Et nous réaffirmons avec force qu’en tant que citoyen, un ex président demeure exclusivement justiciable des juridictions de l’ordre judiciaire de la République où siègent en permanence des magistrats professionnels plus compétents et, en principe, plus neutres que des parlementaires réunis dans une improbable HCJ.
3. Les présidents Chirac et Sarkozy ont été condamnés par des tribunaux ordinaires à la fin de leurs mandats présidentiels respectifs
Pour illustrer la règle selon laquelle les anciens présidents ne sont jamais justiciables de la Haute Cour de Justice qui ne juge que les présidents en exercice, intéressons-nous à l’exemple des chefs d’État français qui ont eu maille à partir avec la justice de leur pays.
Le premier, Jacques Chirac, a été condamné par un tribunal correctionnel (un tribunal de droit commun) de Paris, en 2011 après la fin de ses mandats présidentiels, à deux ans de prison avec sursis dans l’affaire des emplois fictifs de la mairie de Paris.
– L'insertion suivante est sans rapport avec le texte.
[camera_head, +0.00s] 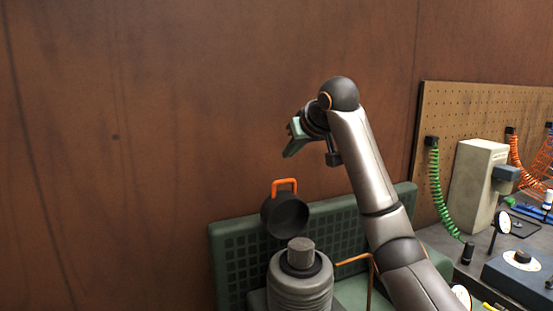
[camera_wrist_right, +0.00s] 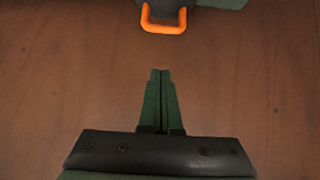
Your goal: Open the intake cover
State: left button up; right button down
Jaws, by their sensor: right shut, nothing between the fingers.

Pour l’ex président Sarkozy, la Cour de cassation confirme en octobre 2019 son renvoi devant un tribunal correctionnel, le même qui avait jugé son prédécesseur, pour des dépenses excessives de sa campagne présidentielle en 2012.
Imaginons que ces deux anciens chefs d’État ont été attraits sans difficulté devant des tribunaux de droit commun de leur pays, comme tout citoyen ordinaire, pour des affaires mettant en jeu des montants litigieux sans doute 100 fois moins importants que ceux évoqués au cours de l’enquête conduite par la commission parlementaire de notre Assemblée Nationale concernant des hommes politiques interrogés ou cités devant elle.
4. L’histoire des cours spéciales avec une majorité de parlementaires chargées de juger des responsables de l’exécutif en France est jalonnée d’échecs retentissants les discréditant pour toujours
Une suspicion légitime de parti pris politique et d’inefficacité manifeste entoure ces fameuses Cours de Justice composées à 80 % de députés et seulement 20% de magistrats. Elles créent un déséquilibre structurel au profit des parlementaires qui sont des hommes politiques pouvant être tentés de faire preuve d’indulgence à l’égard d’autres hommes politiques comme cela a été observé en France.
D’où une surabondance des peines de sursis en France concernant des hommes politiques à tel point que depuis sa création, le 27 juillet 1993, la Cour de Justice de la République (CJR), chargée de juger les membres du gouvernement, est fortement contestée. De sorte que sa suppression est maintes fois envisagée. En raison d’une réputation ternie par plusieurs scandales. Elle condamne rarement à une peine d’emprisonnement. Et si c’est le cas, la condamnation est assortie d’une dispense d’exécuter la peine d’emprisonnement. Un subterfuge imaginé par la CJR pour éviter les affres de l’emprisonnement aux hommes politiques.
Sait-on surtout qu’en 74 ans d’existence de la Haute Cour de Justice, depuis l’avènement de la constitution de la quatrième république en France en 1946, celle-ci ne s’est jamais réunie, ni jugé un chef d’État du crime de Haute Trahison. Une hibernation digne d’un fossile de l’ère quaternaire ! Et nos honorables députés sont vent debout pour envisager l’exhumation de cette HCJ. Moralité : les cours de justice majoritairement formées de parlementaires ne sont pas créditées ailleurs d’une grande efficacité.
5. Les conclusions de l’enquête parlementaire doivent être impérativement transmises au ministre de la Justice lequel fera diligenter l’action publique par le parquet général
L’enquête parlementaire, dont il faut souligner la pertinence, une attrayante leçon de transparence démocratique et l’accomplissement d’un travail remarquable, doit suivre son cours normal jusqu’à la rédaction finale de ses conclusions. Après leur validation par l’assemblée nationale, elles doivent être transmises sans tarder au ministre de la Justice aux fins du déclenchement de l’action publique ; dès la réception des conclusions, le ministre devra impérativement ordonner au parquet général d’ouvrir une information judiciaire dans les plus brefs délais.
Les conclusions de l’enquête pourraient servir très utilement dans le cadre, d’une part de l’étape de la poursuite, puis de l’instruction qui devra être assurée préférentiellement par une chambre d’accusation collégialement formée en raison de la densité du dossier, de la qualité des témoins ou des personnes susceptibles d’être inculpées et, même au-delà , dans la phase de jugement.
Il est souhaitable que le ministre de la justice puisse, dès à présent, ouvrir plusieurs chantiers pour faire face aux enjeux qu’induirait la forte demande de ce grand dossier étant entendu que les précédents régimes n’ont jamais fait du besoin de moralisation de la vie politique une priorité absolue.